### SHORT TASK:
Your copy of the material must match it exactly, except that pictures are dropped.
---------------
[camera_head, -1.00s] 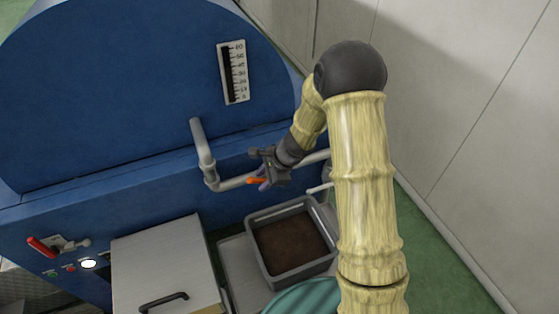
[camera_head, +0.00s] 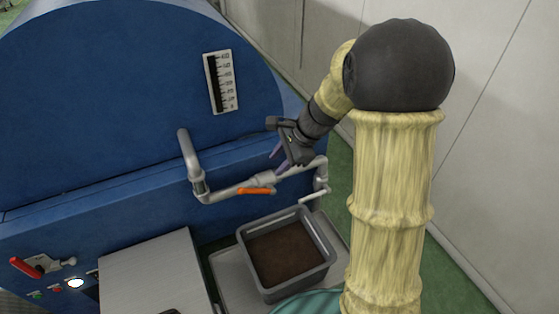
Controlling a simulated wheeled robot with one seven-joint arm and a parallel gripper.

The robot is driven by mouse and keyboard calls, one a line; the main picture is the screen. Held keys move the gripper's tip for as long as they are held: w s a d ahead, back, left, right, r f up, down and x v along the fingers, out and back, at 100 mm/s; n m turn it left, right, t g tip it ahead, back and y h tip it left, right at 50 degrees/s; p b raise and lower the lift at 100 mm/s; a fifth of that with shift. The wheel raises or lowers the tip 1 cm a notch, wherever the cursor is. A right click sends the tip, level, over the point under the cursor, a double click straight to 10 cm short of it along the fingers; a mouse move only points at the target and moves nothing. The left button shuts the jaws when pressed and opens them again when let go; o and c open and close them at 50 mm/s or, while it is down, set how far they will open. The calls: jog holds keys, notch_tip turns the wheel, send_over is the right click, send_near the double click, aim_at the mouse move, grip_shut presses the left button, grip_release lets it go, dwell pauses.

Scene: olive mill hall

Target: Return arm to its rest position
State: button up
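My arm rises on the right of the head view, with pale ribbed links and a dark round elbow. My gripper (camera_head: 279,157) hangs at its far end, in front of the blue machine and just above the grey pipe (camera_head: 228,190). Its two purple-grey fingers point down and left, spread apart with nothing seen between them. The orange valve handle (camera_head: 256,191) on the pipe lies below the fingertips, and they look apart from it.
A grey bin (camera_head: 327,258) with dark brown contents stands below the pipe. The blue machine (camera_head: 90,100) bears a level gauge (camera_head: 221,82) and a red lever (camera_head: 25,267). A grey cabinet (camera_head: 155,275) stands at the front. A pale wall (camera_head: 500,150) bounds the right side.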

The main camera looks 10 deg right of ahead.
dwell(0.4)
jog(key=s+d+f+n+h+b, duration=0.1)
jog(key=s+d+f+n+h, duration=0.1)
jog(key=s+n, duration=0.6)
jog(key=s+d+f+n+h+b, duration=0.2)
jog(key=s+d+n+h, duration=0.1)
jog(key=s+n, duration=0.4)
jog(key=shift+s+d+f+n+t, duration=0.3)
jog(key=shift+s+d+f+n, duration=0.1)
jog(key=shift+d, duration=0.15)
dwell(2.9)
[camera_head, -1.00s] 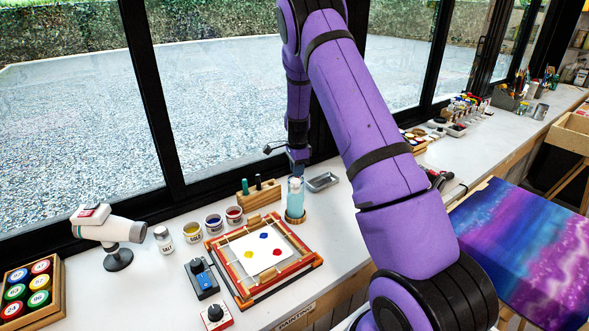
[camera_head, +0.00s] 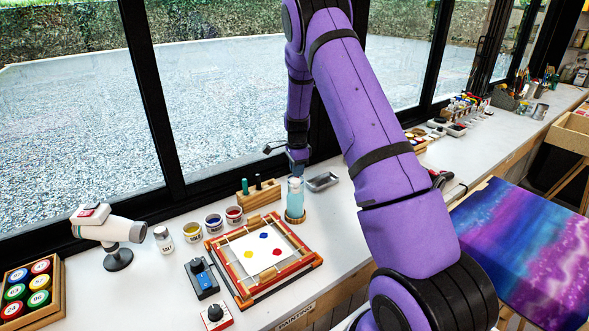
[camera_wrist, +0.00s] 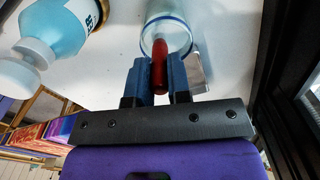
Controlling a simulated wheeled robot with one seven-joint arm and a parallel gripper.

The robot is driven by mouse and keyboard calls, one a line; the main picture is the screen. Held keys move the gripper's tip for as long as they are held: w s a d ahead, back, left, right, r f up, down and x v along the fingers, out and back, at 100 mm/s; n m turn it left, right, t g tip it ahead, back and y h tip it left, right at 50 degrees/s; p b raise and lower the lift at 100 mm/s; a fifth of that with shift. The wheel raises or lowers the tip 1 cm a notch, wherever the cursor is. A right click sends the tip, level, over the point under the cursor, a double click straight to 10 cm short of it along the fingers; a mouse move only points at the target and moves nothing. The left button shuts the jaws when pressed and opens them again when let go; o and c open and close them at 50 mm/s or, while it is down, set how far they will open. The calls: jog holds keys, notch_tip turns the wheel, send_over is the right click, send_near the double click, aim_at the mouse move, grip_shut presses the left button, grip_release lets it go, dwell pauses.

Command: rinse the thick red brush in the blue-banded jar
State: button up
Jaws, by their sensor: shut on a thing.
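In the wrist view my gripper (camera_wrist: 162,70) is shut on the red brush (camera_wrist: 159,66), whose thick red handle lies between the two blue fingers. The clear jar with a blue band (camera_wrist: 167,40) is just beyond the fingertips, and the brush overlaps its rim in the picture. I cannot tell whether the brush is inside the jar or in front of it; its bristles are not visible. In the head view my gripper (camera_head: 298,165) is small, near the window behind the light-blue bottle. I cannot make out the brush or the jar there.
The light-blue bottle (camera_head: 295,196) stands close by and also shows in the wrist view (camera_wrist: 62,28). A wooden rack (camera_head: 259,195) with a green and a dark handle is to its left. A metal tray (camera_head: 322,182) lies right. A red-edged frame (camera_head: 290,278) lies in front.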

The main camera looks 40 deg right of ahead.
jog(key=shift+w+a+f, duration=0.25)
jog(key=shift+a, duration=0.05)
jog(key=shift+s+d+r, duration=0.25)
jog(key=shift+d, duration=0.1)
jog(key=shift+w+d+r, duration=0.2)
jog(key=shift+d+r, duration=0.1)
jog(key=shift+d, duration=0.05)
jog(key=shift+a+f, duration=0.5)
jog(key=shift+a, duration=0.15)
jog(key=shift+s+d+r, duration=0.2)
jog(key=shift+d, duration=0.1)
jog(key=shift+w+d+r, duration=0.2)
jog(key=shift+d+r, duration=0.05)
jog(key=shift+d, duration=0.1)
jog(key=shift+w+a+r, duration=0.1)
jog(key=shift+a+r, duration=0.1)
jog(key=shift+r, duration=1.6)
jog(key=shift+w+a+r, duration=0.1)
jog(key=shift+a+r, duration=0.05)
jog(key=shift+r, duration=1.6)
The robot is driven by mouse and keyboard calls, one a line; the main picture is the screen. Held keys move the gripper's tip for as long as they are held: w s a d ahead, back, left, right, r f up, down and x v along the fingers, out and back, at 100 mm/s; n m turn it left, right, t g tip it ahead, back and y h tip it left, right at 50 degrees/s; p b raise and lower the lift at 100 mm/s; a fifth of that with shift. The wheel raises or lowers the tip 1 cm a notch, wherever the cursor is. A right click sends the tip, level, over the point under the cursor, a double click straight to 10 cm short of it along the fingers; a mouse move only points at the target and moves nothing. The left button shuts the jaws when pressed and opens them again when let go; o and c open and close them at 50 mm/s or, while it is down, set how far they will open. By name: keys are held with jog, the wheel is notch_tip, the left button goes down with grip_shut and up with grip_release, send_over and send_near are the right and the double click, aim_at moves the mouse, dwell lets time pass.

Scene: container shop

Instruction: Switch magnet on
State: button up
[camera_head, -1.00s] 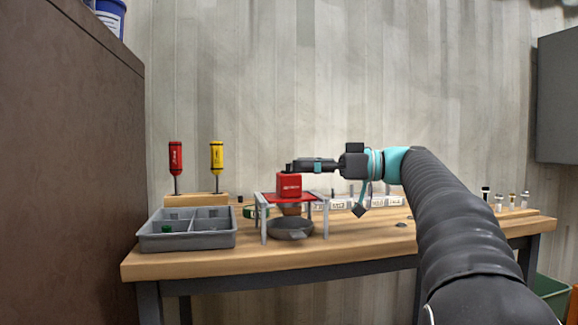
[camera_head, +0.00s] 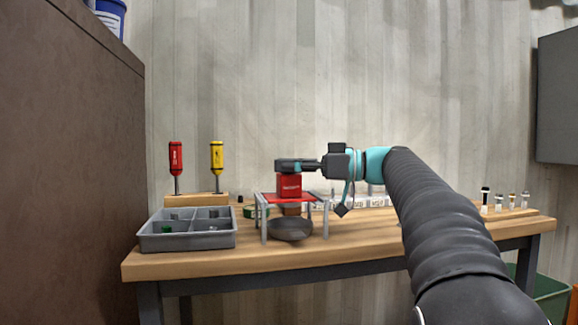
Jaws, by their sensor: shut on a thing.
---------------
### THE RESULT:
[camera_head, -1.00s] 
[camera_head, +0.00s] 
Controlling a simulated wheeled robot with one seven-joint arm and a parallel gripper.

The robot is driven by mouse and keyboard calls, one a line; the main picture is the screen. Held keys move the gripper's tip for as long as they are held: w s a d ahead, back, left, right, r f up, down and x v along the fingers, out and back, at 100 mm/s; n m turn it left, right, t g tip it ahead, back and y h tip it left, right at 50 degrees/s; p b raise and lower the lift at 100 mm/s; a fifth of that with shift. The wheel raises or lowers the tip 1 cm a notch, wherever the cursor is. A right click sends the tip, level, over the point under the cursor, a double click straight to 10 cm short of it along the fingers; a mouse move only points at the target and moves nothing. The left button shuts the jaws when pressed and opens them again when let go; o and c open and close them at 50 mm/s or, while it is down, set how far they will open. The calls: jog holds keys, notch_tip turns the wheel, send_over is the right click, send_near the double click, aim_at the mouse move, grip_shut presses the left button, grip_release lets it go, dwell pauses.

Scene: olive mill hall

Target: Return arm to its rest position
State: button up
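My arm rises on the right of the head view, with pale ribbed links and a dark round elbow. My gripper (camera_head: 279,157) hangs at its far end, in front of the blue machine and just above the grey pipe (camera_head: 228,190). Its two purple-grey fingers point down and left, spread apart with nothing seen between them. The orange valve handle (camera_head: 256,191) on the pipe lies below the fingertips, and they look apart from it.
A grey bin (camera_head: 327,258) with dark brown contents stands below the pipe. The blue machine (camera_head: 90,100) bears a level gauge (camera_head: 221,82) and a red lever (camera_head: 25,267). A grey cabinet (camera_head: 155,275) stands at the front. A pale wall (camera_head: 500,150) bounds the right side.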

The main camera looks 10 deg right of ahead.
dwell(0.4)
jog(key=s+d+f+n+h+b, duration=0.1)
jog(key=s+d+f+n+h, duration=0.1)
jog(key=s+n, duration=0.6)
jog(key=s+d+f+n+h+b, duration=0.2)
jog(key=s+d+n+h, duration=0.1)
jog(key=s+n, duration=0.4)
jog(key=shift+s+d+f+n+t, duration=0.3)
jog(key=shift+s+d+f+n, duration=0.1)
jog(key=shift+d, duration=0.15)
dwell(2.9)
[camera_head, -1.00s] 
[camera_head, +0.00s] 
[camera_wrist, +0.00s] 
Controlling a simulated wheeled robot with one seven-joint arm and a parallel gripper.

The robot is driven by mouse and keyboard calls, one a line; the main picture is the screen. Held keys move the gripper's tip for as long as they are held: w s a d ahead, back, left, right, r f up, down and x v along the fingers, out and back, at 100 mm/s; n m turn it left, right, t g tip it ahead, back and y h tip it left, right at 50 degrees/s; p b raise and lower the lift at 100 mm/s; a fifth of that with shift. The wheel raises or lowers the tip 1 cm a notch, wherever the cursor is. A right click sends the tip, level, over the point under the cursor, a double click straight to 10 cm short of it along the fingers; a mouse move only points at the target and moves nothing. The left button shuts the jaws when pressed and opens them again when let go; o and c open and close them at 50 mm/s or, while it is down, set how far they will open. The calls: jog holds keys, notch_tip turns the wheel, send_over is the right click, send_near the double click, aim_at the mouse move, grip_shut presses the left button, grip_release lets it go, dwell pauses.

Command: rinse the thick red brush in the blue-banded jar
State: button up
Jaws, by their sensor: shut on a thing.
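In the wrist view my gripper (camera_wrist: 162,70) is shut on the red brush (camera_wrist: 159,66), whose thick red handle lies between the two blue fingers. The clear jar with a blue band (camera_wrist: 167,40) is just beyond the fingertips, and the brush overlaps its rim in the picture. I cannot tell whether the brush is inside the jar or in front of it; its bristles are not visible. In the head view my gripper (camera_head: 298,165) is small, near the window behind the light-blue bottle. I cannot make out the brush or the jar there.
The light-blue bottle (camera_head: 295,196) stands close by and also shows in the wrist view (camera_wrist: 62,28). A wooden rack (camera_head: 259,195) with a green and a dark handle is to its left. A metal tray (camera_head: 322,182) lies right. A red-edged frame (camera_head: 290,278) lies in front.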

The main camera looks 40 deg right of ahead.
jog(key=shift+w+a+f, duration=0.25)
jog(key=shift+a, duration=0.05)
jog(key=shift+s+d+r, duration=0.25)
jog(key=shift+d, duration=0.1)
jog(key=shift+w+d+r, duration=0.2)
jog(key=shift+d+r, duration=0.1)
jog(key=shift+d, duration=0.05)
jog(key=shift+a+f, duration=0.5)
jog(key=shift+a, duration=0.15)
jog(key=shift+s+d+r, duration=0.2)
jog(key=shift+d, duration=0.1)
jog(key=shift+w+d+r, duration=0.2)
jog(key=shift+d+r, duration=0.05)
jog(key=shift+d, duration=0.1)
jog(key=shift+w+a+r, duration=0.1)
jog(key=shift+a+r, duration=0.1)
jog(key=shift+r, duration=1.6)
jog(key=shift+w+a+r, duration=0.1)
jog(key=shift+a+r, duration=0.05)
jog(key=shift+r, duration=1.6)
The robot is driven by mouse and keyboard calls, one a line; the main picture is the screen. Held keys move the gripper's tip for as long as they are held: w s a d ahead, back, left, right, r f up, down and x v along the fingers, out and back, at 100 mm/s; n m turn it left, right, t g tip it ahead, back and y h tip it left, right at 50 degrees/s; p b raise and lower the lift at 100 mm/s; a fifth of that with shift. The wheel raises or lowers the tip 1 cm a notch, wherever the cursor is. A right click sends the tip, level, over the point under the cursor, a double click straight to 10 cm short of it along the fingers; a mouse move only points at the target and moves nothing. The left button shuts the jaws when pressed and opens them again when let go; o and c open and close them at 50 mm/s or, while it is down, set how far they will open. By name: keys are held with jog, the wheel is notch_tip, the left button goes down with grip_shut and up with grip_release, send_over and send_near are the right and the double click, aim_at moves the mouse, dwell lets time pass.

Scene: container shop

Instruction: Switch magnet on
State: button up
[camera_head, -1.00s] 
[camera_head, +0.00s] 
Jaws, by their sensor: shut on a thing.

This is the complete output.